▸ **YOUR OBJECTIVE**:
Write out each line in which the string "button" is present.

==*==

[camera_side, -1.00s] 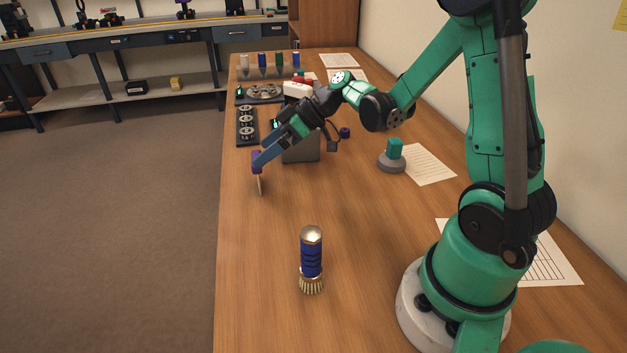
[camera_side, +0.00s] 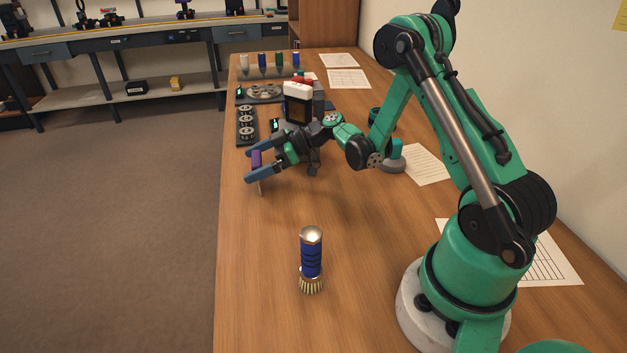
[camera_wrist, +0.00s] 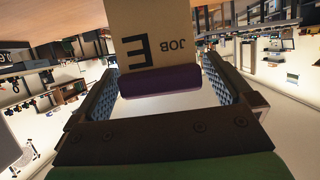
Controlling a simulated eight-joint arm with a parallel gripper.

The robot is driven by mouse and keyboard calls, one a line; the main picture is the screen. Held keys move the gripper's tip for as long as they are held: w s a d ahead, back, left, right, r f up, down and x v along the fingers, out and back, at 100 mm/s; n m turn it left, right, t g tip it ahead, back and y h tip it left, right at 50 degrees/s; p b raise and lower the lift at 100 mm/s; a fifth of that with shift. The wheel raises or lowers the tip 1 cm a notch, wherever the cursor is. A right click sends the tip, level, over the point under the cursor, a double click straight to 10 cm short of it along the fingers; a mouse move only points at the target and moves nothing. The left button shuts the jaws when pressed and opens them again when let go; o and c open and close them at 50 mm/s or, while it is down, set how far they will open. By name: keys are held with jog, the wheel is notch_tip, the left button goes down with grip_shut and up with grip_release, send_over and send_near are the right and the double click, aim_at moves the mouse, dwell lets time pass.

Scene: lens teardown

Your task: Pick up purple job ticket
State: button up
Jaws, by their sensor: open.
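The purple job ticket (camera_side: 256,159) stands near the left edge of the wooden bench in the side view. It is a tan card with a purple top band, and its lower part shows below my fingers. My gripper (camera_side: 250,165) is open, with one finger on each side of the purple band. In the wrist view the ticket's purple band (camera_wrist: 160,82) lies between the spread fingers, with clear gaps on both sides. The card's upside-down letters read JOB and E.
A blue-handled brush (camera_side: 311,258) stands in front. Behind my gripper are a black and white device (camera_side: 298,103), a tray of rings (camera_side: 246,126) and several coloured bottles (camera_side: 279,60). A grey puck with a teal knob (camera_side: 393,162) stands right. The front-left bench is clear.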

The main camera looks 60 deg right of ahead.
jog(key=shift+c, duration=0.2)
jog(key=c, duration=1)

==*==

▸ **REPLY**:
The robot is driven by mouse and keyboard calls, one a line; the main picture is the screen. Held keys move the gripper's tip for as long as they are held: w s a d ahead, back, left, right, r f up, down and x v along the fingers, out and back, at 100 mm/s; n m turn it left, right, t g tip it ahead, back and y h tip it left, right at 50 degrees/s; p b raise and lower the lift at 100 mm/s; a fifth of that with shift. The wheel raises or lowers the tip 1 cm a notch, wherever the cursor is. A right click sends the tip, level, over the point under the cursor, a double click straight to 10 cm short of it along the fingers; a mouse move only points at the target and moves nothing. The left button shuts the jaws when pressed and opens them again when let go; o and c open and close them at 50 mm/s or, while it is down, set how far they will open. By name: keys are held with jog, the wheel is notch_tip, the left button goes down with grip_shut and up with grip_release, send_over and send_near are the right and the double click, aim_at moves the mouse, dwell lets time pass.
State: button up

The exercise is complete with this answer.